Pawankafund

Yilmixwm knowledge of Tmixw: chiefs knowledge of Lands life force

En’owkin Centre, (Okanagan Indian Educational Resources Society).

Background and objective

Nsyilxcn adult language revitalization is a vital aspect of the work of the Okanagan Syilx people through research associated with the En’owkin Centre (an Adult Higher Learning Centre) and their Post Secondary partner, the University of British Columbia Okanagan, (UBCO) in collaboration with UBCO’s Institute for Community Engaged Research (ICER).  Nsyilxcn, one of Canada’s most endangered languages, and has less than 250 fluent mother tongue speakers.  Most projects concentrate on in-school, pre-school and classroom instruction programs.  Fewer projects focus on much needed recovery of the language into practical contemporary use. Chiefs of the Seven Okanagan Syilx reservations committed to recover and assert the governance laws of the Syilx people on their lands through the reinstitution of the customary laws expressed in the Nsyilxcn language and Chiefs stories. 

The proposed project is a critical process in the recovery of the indigenous ways of knowing.
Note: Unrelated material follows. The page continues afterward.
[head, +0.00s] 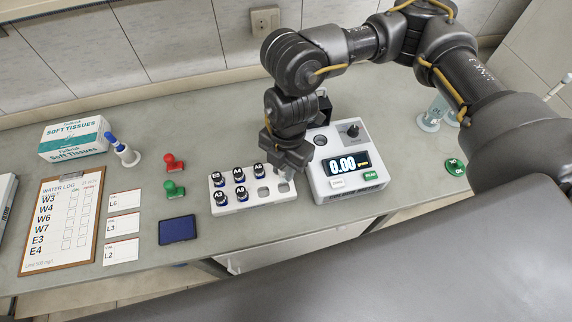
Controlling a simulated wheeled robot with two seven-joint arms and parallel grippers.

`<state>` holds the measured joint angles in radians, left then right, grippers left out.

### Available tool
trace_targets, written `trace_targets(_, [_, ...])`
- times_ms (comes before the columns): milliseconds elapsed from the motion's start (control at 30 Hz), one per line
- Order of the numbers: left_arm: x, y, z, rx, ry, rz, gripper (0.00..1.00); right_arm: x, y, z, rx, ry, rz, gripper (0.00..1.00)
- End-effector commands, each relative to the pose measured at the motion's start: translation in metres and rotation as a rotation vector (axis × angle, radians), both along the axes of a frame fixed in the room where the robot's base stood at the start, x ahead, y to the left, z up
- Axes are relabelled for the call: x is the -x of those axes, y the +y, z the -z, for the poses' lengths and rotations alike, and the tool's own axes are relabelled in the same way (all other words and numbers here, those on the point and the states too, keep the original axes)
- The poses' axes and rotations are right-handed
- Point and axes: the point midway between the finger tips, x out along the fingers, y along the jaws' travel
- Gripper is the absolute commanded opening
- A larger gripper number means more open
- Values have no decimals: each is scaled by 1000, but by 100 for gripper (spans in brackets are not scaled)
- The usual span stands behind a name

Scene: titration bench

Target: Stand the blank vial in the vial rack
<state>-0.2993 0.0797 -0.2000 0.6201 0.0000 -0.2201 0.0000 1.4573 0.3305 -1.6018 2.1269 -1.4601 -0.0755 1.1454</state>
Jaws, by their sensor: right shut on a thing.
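The white vial rack (276,203) stands on the bench left of the titration device. Several dark-capped vials sit in its left and middle holes, with labels such as E3, A4, A6, A3 and A9. The holes at its right end look empty. My right gripper (286,172) points down over the rack's back right end, close to the device. It is shut on something small, likely the blank vial, which the fingers almost wholly hide. I cannot tell whether it touches the rack. My left gripper is out of view.
The titration device (346,190) reads 0.00 just right of the rack. Red (174,163) and green (172,189) stamps and a blue pad (177,229) lie left. Further left are label cards (123,223), a clipboard (62,220) and a tissue box (73,139). Glassware (430,119) stands back right.

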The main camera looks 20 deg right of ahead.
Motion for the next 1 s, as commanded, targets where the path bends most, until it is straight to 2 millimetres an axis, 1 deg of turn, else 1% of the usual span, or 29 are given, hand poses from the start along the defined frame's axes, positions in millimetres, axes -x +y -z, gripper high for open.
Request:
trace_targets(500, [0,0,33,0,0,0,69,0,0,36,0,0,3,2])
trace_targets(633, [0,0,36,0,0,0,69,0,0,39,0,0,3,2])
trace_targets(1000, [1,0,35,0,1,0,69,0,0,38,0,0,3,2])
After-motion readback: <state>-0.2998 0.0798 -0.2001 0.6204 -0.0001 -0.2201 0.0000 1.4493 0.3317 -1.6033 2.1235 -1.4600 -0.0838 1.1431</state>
The Chiefs of the Osoyoos Indian Band, Penticton Indian Band, Upper and Lower Similkameen Indian Band, Upper Nicola Indian Band, Westbank First Nation, Okanagan Indian Band, require intensive sessions to study knowledge in the nsyilxcn language for applications in legal protections and management of the land’s lifeforce (tmixw) within the goal to enhance governance of Syilx traditional territory.  The scope will focus on 10 captikwl of the main “Story Chiefs” and their meaning in Syilx/Okanagan laws and customs associated with them.

Local partner information

The En’owkin Centre was founded in 1979 and incorporated in 1983 in British Columbia as a not-for-profit Society, mandated by the Seven Reservations of the Okanagan Syilx Nation, who each elect members to the Okanagan Indian Educational Resources Society (OIERS) Board of Directors. The En’owkin Centre is a designated ‘First Nation Cultural Centre’ supported by the National Cultural Centres Program of Indian Northern Affairs Canada. Culture and arts practice at En’owkin is supported through an array of programs, projects and activities, including, training, dissemination and advocacy.